The Partnership received a $60,000 grant last October from the Virginia Foundation for Healthy Youth to create a multimedia messaging campaign to fight youth obesity.
Tiwari said the problem every youth-geared program faces is that children might dismiss the message as adults “telling them what to do,” so the Partnership thought of a solution.
The Youth Ambassadors is a program for youth by youth.
“We wanted to develop a program with youth talking to youth,” she said. “They will be talking with the tools they are most comfortable with. That would be multimedia.”
Children and teenagers will use multimedia and social networking resources to spread the word to their peers about healthy living, eating habits and activities.
The organization is in the process of recruiting 150 youths to be a part of the program until the end of June. At that time, Partnership members and other professionals will work with ambassadors to train them in all healthy lifestyle choices as well as to hone their multimedia skills.

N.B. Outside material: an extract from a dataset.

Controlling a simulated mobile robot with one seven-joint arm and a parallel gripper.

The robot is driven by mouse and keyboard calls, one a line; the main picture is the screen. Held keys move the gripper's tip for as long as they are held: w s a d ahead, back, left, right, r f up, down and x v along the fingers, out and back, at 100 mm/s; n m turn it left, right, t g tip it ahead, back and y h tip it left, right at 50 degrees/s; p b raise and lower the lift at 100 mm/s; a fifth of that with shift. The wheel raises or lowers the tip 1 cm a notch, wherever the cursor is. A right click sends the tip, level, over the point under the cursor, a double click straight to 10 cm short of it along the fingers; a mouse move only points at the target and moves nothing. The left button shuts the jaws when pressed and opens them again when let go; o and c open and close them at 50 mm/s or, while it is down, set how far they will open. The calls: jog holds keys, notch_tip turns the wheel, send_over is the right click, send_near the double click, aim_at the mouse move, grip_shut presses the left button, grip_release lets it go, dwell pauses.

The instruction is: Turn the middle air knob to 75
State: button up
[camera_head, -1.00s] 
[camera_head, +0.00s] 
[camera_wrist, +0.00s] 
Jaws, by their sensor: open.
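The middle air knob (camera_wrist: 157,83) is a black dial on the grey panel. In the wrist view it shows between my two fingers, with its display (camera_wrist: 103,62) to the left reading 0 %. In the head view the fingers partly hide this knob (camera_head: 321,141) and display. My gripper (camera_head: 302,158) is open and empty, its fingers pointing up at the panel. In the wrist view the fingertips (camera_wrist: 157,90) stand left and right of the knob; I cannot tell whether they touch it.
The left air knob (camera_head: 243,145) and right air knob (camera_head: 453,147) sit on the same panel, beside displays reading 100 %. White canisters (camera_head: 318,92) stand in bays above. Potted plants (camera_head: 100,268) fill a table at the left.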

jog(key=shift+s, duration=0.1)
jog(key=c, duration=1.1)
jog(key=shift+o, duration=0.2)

Tiwari said the Partnership is working with Superintendent Deran Whitney and Suffolk Public Schools in addition to private schools, home school networks and community organizations in its recruitment process.
Tiwari also did a presentation to involve the Suffolk Youth Advisory Council, which is sponsored by Suffolk Parks and Recreation.
She said they are trying to reach all segments of youth, however; anyone wishing to be an ambassador needs to be technologically savvy and have experience with social networking and multimedia.
After their training, the ambassadors can choose whichever multimedia and social networking tools they wish to get the message out.
Tiwari said being an ambassador is a way for youth to learn about healthy living while helping their community and developing leadership and mentoring skills. She added it would make for a great addition to a student’s resume for college applications.